The intent to create an overarching pre-termination notice scheme was unmistakable. New and existing policy owners had to be given the opportunity to designate a third party. Policy owners and third parties had to receive notice within 30 days of a missed premium. Every policy had to contain a 60-day grace period. Having created this kind of comprehensive scheme, it seemed inconceivable to the court that the Legislature would permit insurers to apply a vastly different scheme to pre-2013 policies.
Legislative history provided further hints the statutes were intended to govern all policies. Assembly and Senate statements describing the proposed legislation in broad terms: "consumer safeguards from which people who have purchased life insurance coverage, especially seniors, would benefit." And, later, "the protections provided by [Assembly Bill] 1747 are intended to make sure that policy owners have sufficient warning that their premium may lapse due to nonpayment."
These passages, and others like them, demonstrated a legislative awareness that consumers generally hold life insurance for years and a concern about the harm that results when a single premium payment is inadvertently missed. "It would certainly be consistent with the legislature's awareness and concern for it to seek to protect all policy owners from losing coverage," the court concluded.

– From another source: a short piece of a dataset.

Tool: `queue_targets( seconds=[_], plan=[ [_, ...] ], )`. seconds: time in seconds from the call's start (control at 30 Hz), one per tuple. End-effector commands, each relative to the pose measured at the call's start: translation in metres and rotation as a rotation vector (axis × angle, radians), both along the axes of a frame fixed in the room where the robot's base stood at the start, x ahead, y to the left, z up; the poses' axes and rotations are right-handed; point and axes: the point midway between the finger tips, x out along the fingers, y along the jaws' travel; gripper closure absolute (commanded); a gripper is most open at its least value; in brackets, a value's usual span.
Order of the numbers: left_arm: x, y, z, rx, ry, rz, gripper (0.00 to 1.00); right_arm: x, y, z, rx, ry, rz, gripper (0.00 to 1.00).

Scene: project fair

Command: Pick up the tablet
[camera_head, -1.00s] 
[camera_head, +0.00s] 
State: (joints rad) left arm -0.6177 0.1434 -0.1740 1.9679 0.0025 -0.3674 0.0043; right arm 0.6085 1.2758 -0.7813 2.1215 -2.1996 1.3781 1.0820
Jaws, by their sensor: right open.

Finally, the court considered how DOI attorneys described the statutes in written correspondence to insurers, and the instructions the DOI provided insurers in its internet-based system to submit rate and form filings, called SERFF. These were indicia the Court of Appeal found supported a prospective-only interpretation of the statutes.
The court, however, decided these writings should be given little, if any, weight. Neither represented "official guidance on the agency's construction of Sections 10113.71 and 10113.72, and as a result neither merited any measure of presumptive deference." An amicus brief submitted by the insurance commissioner said as much.
For all of these reasons, the Supreme Court concluded, that Sections 10113.71 and 10113.72 "are best read to extend protections to policies issued before these sections went into effect."